■ Exercise details ■
Beginning with the line that contains "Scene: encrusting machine" and ending with the line that contains "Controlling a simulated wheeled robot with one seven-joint", reproduce each line exactly; include both and add nothing.

Robot episode data:
=-=-=-=-=

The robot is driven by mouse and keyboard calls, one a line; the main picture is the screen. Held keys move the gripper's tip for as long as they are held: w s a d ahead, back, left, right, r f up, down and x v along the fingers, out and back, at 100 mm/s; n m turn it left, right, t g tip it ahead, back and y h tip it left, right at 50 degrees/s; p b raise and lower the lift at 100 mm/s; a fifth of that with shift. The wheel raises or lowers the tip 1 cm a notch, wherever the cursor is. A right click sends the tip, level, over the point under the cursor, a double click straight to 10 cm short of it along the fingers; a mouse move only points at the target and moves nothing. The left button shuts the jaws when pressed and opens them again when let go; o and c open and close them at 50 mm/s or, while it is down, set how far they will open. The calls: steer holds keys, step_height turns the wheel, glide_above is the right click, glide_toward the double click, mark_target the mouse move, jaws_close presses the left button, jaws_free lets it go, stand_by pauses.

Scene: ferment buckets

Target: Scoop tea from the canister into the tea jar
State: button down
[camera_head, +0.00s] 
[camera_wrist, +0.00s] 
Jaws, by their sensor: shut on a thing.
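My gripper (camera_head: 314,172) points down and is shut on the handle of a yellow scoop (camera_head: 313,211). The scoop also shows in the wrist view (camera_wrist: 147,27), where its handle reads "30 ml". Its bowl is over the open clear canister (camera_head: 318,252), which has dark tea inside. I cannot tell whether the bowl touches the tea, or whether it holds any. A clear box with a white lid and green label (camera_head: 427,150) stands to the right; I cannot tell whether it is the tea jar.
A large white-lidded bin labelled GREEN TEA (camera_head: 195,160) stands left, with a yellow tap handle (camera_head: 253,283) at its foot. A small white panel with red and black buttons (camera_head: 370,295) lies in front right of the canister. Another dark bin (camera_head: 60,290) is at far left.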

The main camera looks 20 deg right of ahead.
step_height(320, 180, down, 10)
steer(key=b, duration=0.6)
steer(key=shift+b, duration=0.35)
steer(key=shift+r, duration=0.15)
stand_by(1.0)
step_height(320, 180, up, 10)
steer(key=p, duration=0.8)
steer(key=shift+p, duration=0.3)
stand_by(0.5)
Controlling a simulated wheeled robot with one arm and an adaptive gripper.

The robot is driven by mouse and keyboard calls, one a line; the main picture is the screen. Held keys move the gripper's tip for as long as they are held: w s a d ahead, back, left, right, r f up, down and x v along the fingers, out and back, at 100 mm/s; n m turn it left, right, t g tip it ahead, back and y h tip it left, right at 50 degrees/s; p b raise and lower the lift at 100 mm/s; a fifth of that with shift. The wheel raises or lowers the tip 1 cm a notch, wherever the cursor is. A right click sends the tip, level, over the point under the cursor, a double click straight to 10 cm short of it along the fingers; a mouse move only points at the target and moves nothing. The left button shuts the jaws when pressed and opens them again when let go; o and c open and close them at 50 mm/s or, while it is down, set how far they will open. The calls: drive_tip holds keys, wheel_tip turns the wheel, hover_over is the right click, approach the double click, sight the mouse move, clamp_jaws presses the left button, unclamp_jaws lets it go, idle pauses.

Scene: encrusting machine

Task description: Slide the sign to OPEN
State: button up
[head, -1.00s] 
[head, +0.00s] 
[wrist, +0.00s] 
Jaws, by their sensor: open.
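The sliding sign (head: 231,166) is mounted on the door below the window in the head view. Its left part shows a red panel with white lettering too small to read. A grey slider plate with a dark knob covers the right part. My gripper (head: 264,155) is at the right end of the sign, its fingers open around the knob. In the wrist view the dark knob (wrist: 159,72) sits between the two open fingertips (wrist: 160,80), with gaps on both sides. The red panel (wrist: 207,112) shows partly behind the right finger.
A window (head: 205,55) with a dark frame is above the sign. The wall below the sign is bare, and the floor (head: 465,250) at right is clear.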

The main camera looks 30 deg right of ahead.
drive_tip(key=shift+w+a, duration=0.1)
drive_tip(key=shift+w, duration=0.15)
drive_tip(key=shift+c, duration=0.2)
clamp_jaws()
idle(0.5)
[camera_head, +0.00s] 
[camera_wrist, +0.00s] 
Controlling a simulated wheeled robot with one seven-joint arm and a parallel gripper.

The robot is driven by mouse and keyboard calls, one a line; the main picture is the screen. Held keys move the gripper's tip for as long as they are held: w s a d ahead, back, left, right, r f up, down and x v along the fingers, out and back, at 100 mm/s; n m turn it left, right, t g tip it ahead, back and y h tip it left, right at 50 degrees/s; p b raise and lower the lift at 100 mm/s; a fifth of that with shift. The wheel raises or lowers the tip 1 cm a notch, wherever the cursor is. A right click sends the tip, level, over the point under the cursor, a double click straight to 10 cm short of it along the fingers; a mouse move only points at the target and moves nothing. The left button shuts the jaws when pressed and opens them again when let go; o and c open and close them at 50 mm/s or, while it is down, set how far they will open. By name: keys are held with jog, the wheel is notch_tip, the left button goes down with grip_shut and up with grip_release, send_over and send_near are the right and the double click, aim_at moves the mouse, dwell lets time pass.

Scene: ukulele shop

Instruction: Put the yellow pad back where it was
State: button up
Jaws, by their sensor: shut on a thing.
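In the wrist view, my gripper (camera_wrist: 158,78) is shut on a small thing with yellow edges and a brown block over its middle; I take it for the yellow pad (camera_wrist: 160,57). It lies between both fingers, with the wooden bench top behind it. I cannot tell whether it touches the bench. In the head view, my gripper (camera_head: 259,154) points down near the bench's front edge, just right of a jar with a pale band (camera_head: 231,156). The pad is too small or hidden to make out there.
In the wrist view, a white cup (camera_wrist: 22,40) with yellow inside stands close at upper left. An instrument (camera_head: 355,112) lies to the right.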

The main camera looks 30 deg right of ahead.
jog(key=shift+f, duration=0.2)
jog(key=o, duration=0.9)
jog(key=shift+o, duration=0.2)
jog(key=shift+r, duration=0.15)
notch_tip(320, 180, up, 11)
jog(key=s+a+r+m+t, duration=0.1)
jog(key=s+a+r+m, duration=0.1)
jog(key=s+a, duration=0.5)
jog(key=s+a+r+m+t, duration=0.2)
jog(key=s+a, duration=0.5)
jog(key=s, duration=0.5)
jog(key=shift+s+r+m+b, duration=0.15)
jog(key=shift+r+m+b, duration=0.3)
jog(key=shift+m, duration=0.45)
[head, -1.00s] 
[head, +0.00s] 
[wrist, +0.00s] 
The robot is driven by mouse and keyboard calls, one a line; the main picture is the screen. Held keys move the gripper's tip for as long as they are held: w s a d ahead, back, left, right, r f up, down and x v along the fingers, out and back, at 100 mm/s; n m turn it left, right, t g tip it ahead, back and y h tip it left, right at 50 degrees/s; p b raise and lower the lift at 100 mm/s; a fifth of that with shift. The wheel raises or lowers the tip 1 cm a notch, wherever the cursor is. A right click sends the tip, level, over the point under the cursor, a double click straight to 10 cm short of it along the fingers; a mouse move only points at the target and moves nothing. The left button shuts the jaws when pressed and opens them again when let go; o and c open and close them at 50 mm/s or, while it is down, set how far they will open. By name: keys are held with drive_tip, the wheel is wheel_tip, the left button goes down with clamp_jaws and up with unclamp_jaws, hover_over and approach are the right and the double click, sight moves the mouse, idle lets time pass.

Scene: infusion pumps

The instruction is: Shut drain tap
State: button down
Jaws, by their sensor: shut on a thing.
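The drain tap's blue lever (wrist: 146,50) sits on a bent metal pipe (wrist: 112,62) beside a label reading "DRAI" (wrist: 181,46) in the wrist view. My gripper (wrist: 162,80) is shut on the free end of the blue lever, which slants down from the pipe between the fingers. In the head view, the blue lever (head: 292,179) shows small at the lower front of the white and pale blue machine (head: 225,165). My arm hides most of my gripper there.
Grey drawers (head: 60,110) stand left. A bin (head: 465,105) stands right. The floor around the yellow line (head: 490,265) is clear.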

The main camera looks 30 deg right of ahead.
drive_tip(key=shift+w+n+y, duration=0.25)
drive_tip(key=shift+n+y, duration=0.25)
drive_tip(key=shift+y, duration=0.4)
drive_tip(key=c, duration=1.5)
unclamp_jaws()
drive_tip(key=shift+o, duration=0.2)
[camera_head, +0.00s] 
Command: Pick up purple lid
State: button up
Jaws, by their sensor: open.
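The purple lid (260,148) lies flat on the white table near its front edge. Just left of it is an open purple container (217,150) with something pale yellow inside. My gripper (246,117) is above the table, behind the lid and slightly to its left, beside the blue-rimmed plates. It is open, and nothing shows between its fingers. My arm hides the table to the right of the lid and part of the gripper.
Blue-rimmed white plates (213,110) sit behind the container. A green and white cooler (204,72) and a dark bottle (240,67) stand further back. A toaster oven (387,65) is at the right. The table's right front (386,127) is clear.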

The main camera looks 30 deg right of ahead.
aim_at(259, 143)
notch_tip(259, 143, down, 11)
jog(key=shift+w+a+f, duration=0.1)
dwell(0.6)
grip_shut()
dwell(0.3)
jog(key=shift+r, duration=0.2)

=-=-=-=-=

■ Final result ■
Scene: encrusting machine

Task description: Slide the sign to OPEN
State: button up
[head, -1.00s] 
[head, +0.00s] 
[wrist, +0.00s] 
Jaws, by their sensor: open.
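The sliding sign (head: 231,166) is mounted on the door below the window in the head view. Its left part shows a red panel with white lettering too small to read. A grey slider plate with a dark knob covers the right part. My gripper (head: 264,155) is at the right end of the sign, its fingers open around the knob. In the wrist view the dark knob (wrist: 159,72) sits between the two open fingertips (wrist: 160,80), with gaps on both sides. The red panel (wrist: 207,112) shows partly behind the right finger.
A window (head: 205,55) with a dark frame is above the sign. The wall below the sign is bare, and the floor (head: 465,250) at right is clear.

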The main camera looks 30 deg right of ahead.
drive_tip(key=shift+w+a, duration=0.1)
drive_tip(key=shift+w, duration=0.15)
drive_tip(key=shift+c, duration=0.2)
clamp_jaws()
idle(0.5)
[camera_head, +0.00s] 
[camera_wrist, +0.00s] 
Controlling a simulated wheeled robot with one seven-joint arm and a parallel gripper.

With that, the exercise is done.